WHAT YOU NEED TO DO: Take the data below and copy exactly the lines starting at the one with "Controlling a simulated" and finishing at the one with "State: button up", both included.

PROVIDED MATERIAL:
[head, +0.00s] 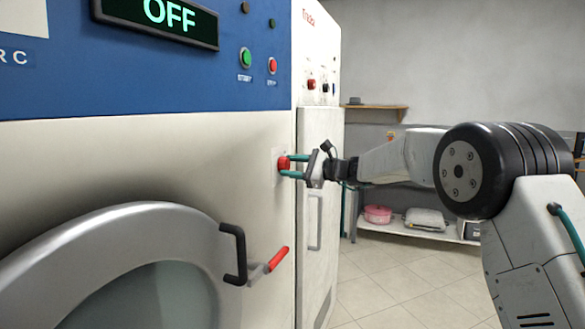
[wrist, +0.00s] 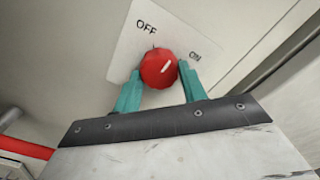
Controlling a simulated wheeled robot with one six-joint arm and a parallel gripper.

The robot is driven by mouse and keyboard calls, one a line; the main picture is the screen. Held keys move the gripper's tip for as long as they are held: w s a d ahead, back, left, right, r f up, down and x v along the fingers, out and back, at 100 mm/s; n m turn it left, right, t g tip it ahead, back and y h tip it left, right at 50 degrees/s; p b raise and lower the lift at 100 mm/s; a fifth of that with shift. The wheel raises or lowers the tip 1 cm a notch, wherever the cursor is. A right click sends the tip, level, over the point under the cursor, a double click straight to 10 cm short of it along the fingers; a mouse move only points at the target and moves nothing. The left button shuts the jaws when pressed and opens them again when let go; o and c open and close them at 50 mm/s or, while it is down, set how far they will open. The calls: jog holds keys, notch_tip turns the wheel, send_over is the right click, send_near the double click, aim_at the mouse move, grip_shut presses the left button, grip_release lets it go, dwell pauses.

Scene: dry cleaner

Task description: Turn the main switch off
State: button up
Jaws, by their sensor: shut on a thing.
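The main switch is a red round knob (wrist: 158,70) on a white plate (wrist: 122,62) marked OFF and ON. In the head view the red knob (head: 283,164) sits on the cream front of the machine. A white line on the knob slants to the upper right in the wrist view, between the directions of the two labels. My gripper (wrist: 159,78) has its teal fingers shut on the knob, one on each side. In the head view my gripper (head: 287,167) reaches the knob from the right. The plate is mostly hidden there.
The machine's display (head: 165,17) reads OFF. A green button (head: 246,57) and a red button (head: 272,65) are above the knob. A red-gripped lever (head: 277,259) and a black door handle (head: 236,254) stick out below. A white cabinet (head: 319,210) stands beside the machine.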

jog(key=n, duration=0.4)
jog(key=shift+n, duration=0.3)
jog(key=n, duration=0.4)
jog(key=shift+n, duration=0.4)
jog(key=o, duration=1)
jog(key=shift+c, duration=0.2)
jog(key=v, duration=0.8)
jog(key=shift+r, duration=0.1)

EXERCISE OUTPUT:
Controlling a simulated wheeled robot with one six-joint arm and a parallel gripper.

The robot is driven by mouse and keyboard calls, one a line; the main picture is the screen. Held keys move the gripper's tip for as long as they are held: w s a d ahead, back, left, right, r f up, down and x v along the fingers, out and back, at 100 mm/s; n m turn it left, right, t g tip it ahead, back and y h tip it left, right at 50 degrees/s; p b raise and lower the lift at 100 mm/s; a fifth of that with shift. The wheel raises or lowers the tip 1 cm a notch, wherever the cursor is. A right click sends the tip, level, over the point under the cursor, a double click straight to 10 cm short of it along the fingers; a mouse move only points at the target and moves nothing. The left button shuts the jaws when pressed and opens them again when let go; o and c open and close them at 50 mm/s or, while it is down, set how far they will open. The calls: jog holds keys, notch_tip turns the wheel, send_over is the right click, send_near the double click, aim_at the mouse move, grip_shut presses the left button, grip_release lets it go, dwell pauses.

Scene: dry cleaner

Task description: Turn the main switch off
State: button up

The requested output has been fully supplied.